Exercise goal. Begin at the line containing "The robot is" and stop at the line containing "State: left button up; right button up"; copy those lines exactly, ends included, and nothing else.
• • • • • • •
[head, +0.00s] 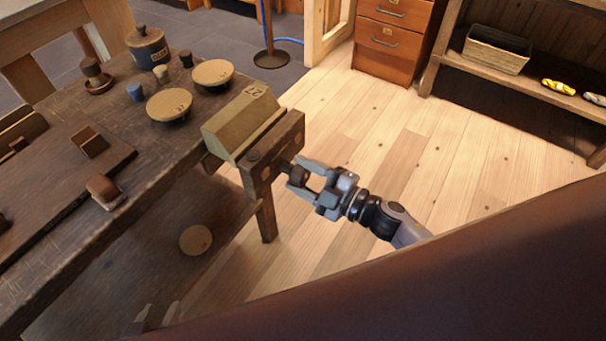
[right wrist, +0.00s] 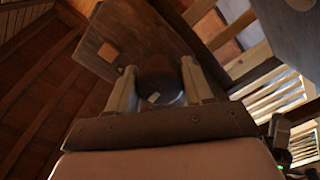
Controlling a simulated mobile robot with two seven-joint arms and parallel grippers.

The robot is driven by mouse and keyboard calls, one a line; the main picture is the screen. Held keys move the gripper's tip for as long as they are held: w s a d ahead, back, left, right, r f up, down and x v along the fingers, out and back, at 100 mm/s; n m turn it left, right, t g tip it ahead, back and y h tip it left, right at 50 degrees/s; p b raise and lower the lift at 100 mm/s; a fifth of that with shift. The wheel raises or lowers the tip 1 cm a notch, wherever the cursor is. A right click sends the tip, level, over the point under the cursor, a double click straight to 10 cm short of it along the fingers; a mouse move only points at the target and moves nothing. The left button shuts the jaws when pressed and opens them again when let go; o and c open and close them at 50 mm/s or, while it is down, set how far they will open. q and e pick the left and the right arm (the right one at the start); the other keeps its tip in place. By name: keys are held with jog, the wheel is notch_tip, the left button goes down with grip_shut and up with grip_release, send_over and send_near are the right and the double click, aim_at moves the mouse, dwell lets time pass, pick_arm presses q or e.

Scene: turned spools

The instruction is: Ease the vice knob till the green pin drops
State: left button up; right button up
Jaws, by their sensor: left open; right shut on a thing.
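The wooden vice (head: 284,143) is on the end of the workbench, with a pale block marked 27 (head: 238,124) sitting against the inner side of its jaw. The dark vice knob (head: 299,174) is on the outer side of the jaw. My right gripper (head: 296,177) is shut on the knob, one finger on each side. In the right wrist view the round dark knob (right wrist: 160,78) lies between the two fingers, with the vice jaw (right wrist: 130,45) behind it. I cannot make out a green pin in either view.
On the workbench (head: 150,175) are pale round discs (head: 213,72), a blue lidded pot (head: 148,46) and small pegs. Another disc (head: 196,239) lies below the bench top. A drawer cabinet (head: 392,35) and a shelf with a basket (head: 497,50) stand beyond open floor.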

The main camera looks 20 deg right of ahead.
• • • • • • •
Worked solution.
The robot is driven by mouse and keyboard calls, one a line; the main picture is the screen. Held keys move the gripper's tip for as long as they are held: w s a d ahead, back, left, right, r f up, down and x v along the fingers, out and back, at 100 mm/s; n m turn it left, right, t g tip it ahead, back and y h tip it left, right at 50 degrees/s; p b raise and lower the lift at 100 mm/s; a fifth of that with shift. The wheel raises or lowers the tip 1 cm a notch, wherever the cursor is. A right click sends the tip, level, over the point under the cursor, a double click straight to 10 cm short of it along the fingers; a mouse move only points at the target and moves nothing. The left button shuts the jaws when pressed and opens them again when let go; o and c open and close them at 50 mm/s or, while it is down, set how far they will open. q and e pick the left and the right arm (the right one at the start); the other keeps its tip in place. By name: keys are held with jog, the wheel is notch_tip, the left button goes down with grip_shut and up with grip_release, send_over and send_near are the right and the double click, aim_at moves the mouse, dwell lets time pass, pick_arm presses q or e.

Scene: turned spools

The instruction is: Ease the vice knob till the green pin drops
State: left button up; right button up

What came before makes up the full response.